L'Echelle de Jacob, par Ludmila Oulitskaïa, trad. du russe par Sophie Benech, Gallimard, 624 p.

xxe siècle russe

Ceci n’est pas (seulement) un roman. Objet sans genre littéraire assigné, à mi-chemin de l’autofiction et de l’autobiographie familiale, le nouveau livre de Ludmila Oulitskaïa, L’Echelle de Jacob, s’empare, comme tous les précédents ouvrages de l’auteure, d’une question à la fois redoutable et inesquivable : celle de l’identité russe au xxe siècle. Dans la malle laissée par sa grand-mère Maroussia, féministe avant la révolution de 1917, danseuse et communiste ardente, Nora – alias de l’auteure – a exhumé les 500 lettres que celle-ci a échangées, avant la Première Guerre mondiale, avec Jacob, son futur mari, envoyé en Sibérie sous l’accusation de sabotage. Ludmila Oulitskaïa s’empare de ces reliques et reconstitue le puzzle de la vie de son grand-père Jacob Ossetski.
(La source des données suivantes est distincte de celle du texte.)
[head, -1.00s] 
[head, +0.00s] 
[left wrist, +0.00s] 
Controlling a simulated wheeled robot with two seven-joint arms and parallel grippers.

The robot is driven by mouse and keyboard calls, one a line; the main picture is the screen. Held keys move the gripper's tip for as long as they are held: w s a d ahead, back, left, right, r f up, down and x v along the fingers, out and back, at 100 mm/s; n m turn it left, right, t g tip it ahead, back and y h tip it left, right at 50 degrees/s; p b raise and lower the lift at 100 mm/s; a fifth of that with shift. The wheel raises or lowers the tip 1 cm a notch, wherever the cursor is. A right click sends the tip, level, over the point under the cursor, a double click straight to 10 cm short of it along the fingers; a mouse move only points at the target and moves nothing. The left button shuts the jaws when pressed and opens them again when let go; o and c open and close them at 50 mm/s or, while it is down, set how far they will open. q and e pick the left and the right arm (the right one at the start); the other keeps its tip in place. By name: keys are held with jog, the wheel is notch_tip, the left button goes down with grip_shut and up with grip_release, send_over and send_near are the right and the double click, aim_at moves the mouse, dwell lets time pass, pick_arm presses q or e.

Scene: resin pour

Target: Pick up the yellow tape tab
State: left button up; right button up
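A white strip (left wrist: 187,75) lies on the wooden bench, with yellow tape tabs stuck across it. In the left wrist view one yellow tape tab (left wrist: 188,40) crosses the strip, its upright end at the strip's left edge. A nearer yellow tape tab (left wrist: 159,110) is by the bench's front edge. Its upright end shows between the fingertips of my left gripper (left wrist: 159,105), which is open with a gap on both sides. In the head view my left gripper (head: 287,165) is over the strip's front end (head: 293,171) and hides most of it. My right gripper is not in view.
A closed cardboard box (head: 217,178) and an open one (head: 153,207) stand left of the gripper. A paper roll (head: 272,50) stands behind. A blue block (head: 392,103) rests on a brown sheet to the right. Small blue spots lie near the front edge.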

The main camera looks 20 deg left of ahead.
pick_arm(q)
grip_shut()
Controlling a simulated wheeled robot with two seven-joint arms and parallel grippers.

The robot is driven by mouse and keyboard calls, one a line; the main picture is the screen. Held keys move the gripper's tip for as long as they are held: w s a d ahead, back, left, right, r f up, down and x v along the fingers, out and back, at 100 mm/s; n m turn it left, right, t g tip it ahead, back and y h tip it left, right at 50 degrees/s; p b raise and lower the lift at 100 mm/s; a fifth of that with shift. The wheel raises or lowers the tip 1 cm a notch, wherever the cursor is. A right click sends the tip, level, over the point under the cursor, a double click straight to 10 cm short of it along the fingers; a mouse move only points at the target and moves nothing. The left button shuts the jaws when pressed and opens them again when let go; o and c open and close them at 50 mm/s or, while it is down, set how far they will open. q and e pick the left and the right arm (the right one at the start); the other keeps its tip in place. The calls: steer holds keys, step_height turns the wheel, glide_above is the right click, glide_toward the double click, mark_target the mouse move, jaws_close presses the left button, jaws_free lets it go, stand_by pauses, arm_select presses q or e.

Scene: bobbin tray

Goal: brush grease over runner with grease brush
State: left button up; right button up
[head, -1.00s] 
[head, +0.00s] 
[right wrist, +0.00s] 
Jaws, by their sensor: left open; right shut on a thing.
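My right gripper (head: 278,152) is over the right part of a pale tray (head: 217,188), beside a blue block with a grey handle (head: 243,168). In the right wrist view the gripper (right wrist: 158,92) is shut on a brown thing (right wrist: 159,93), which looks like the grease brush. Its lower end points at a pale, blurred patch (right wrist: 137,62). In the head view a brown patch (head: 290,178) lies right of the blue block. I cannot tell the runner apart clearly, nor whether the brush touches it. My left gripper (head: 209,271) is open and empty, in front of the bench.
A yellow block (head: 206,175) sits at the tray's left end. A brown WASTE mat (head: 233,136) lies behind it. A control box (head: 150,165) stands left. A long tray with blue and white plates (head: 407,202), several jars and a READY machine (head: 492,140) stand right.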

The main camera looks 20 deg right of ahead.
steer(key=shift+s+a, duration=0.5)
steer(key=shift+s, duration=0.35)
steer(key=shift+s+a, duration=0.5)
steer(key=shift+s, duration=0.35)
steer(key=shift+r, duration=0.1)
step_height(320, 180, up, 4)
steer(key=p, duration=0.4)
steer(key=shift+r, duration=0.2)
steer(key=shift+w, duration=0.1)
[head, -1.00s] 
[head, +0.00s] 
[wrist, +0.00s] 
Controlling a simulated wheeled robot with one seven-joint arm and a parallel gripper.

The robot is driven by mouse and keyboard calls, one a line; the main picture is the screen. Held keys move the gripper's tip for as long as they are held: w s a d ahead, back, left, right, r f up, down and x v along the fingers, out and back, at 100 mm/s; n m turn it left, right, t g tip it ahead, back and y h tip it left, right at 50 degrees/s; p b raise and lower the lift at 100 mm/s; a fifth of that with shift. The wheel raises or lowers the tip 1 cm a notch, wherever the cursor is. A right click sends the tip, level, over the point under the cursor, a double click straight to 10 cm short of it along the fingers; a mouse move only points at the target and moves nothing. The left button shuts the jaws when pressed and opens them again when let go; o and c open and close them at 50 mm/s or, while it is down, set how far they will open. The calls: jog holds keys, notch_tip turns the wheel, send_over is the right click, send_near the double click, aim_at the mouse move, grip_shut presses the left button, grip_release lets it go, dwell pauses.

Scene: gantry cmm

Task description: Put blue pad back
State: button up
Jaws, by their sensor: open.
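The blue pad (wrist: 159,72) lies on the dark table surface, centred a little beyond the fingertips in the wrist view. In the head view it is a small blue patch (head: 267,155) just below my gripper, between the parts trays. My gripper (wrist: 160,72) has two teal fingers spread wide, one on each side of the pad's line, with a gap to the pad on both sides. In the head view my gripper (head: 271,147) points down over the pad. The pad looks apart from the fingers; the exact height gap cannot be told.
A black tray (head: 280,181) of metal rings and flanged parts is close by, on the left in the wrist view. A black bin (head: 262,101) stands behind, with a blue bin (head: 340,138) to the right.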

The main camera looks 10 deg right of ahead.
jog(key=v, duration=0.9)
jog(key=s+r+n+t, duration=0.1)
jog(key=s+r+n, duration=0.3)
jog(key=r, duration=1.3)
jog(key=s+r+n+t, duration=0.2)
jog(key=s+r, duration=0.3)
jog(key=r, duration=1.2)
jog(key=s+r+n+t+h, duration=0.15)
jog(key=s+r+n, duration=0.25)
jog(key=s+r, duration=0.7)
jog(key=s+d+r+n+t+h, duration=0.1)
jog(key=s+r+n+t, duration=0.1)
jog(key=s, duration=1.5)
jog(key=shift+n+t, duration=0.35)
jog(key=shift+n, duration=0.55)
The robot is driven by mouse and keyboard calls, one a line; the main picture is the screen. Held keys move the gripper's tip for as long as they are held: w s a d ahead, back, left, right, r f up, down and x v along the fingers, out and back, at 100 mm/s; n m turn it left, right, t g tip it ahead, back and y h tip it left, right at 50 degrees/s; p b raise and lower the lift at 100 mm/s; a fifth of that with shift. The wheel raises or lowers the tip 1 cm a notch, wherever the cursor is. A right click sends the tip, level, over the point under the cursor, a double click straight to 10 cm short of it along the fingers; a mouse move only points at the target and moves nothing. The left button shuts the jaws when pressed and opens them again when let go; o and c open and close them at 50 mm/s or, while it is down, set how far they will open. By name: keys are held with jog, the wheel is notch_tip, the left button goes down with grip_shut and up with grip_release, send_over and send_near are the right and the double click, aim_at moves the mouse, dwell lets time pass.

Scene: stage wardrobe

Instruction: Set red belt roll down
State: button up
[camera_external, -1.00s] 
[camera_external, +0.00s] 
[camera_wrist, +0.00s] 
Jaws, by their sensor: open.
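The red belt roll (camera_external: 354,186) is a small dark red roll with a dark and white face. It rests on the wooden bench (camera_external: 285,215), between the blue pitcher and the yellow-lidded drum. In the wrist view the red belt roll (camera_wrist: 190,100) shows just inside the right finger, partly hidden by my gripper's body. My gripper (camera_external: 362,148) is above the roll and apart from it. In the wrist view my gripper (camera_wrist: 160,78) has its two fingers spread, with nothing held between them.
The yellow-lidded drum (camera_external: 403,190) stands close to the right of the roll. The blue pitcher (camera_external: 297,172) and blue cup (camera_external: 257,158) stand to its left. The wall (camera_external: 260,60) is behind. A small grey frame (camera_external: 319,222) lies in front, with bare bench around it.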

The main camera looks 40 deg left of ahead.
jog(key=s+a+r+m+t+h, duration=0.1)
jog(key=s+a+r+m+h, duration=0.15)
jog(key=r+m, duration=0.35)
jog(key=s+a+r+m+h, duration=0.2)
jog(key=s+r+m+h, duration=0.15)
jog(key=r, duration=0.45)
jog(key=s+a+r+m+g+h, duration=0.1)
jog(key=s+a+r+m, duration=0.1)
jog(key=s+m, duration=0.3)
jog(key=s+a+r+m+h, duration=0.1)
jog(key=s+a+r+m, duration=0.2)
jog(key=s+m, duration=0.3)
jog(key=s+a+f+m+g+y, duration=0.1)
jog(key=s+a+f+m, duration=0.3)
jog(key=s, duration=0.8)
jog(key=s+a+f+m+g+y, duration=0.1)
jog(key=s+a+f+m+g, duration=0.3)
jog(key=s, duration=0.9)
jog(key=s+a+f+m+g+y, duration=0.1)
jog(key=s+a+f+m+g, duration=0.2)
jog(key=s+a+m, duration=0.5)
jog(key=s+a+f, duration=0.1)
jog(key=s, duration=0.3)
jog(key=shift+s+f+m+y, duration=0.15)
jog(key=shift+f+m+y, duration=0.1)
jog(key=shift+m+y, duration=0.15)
Il est juif, d’extraction plutôt modeste et furieusement idéaliste. Il est l’un de ces innombrables militants qui porteront sur la scène du monde les utopies de 1917. Jacob aime – follement – Maroussia. Néanmoins, cet amour, enflammé et fugace, ne survivra pas aux épreuves. Pourquoi Jacob a-t-il finalement rompu avec la femme qu’il a aimée ? Glissant d’une époque à une autre, de leur vie révolutionnaire à sa vie à elle, narrant comment elle a envoyé son propre fils en Amérique pour le soustraire à la guerre en Tchétchénie, dans les années 1990, Oulitskaïa, dans sa quête mémorielle, convoque page après page les grandes étapes de l’histoire de la Russie au xxe siècle, une Russie à la fois égarée, invincible et terriblement attachante. Un chef-d’oeuvre d’intelligence et de sensibilité – dans la veine  » tchékhovienne  » qu’on connaît à Ludmila Oulitskaïa.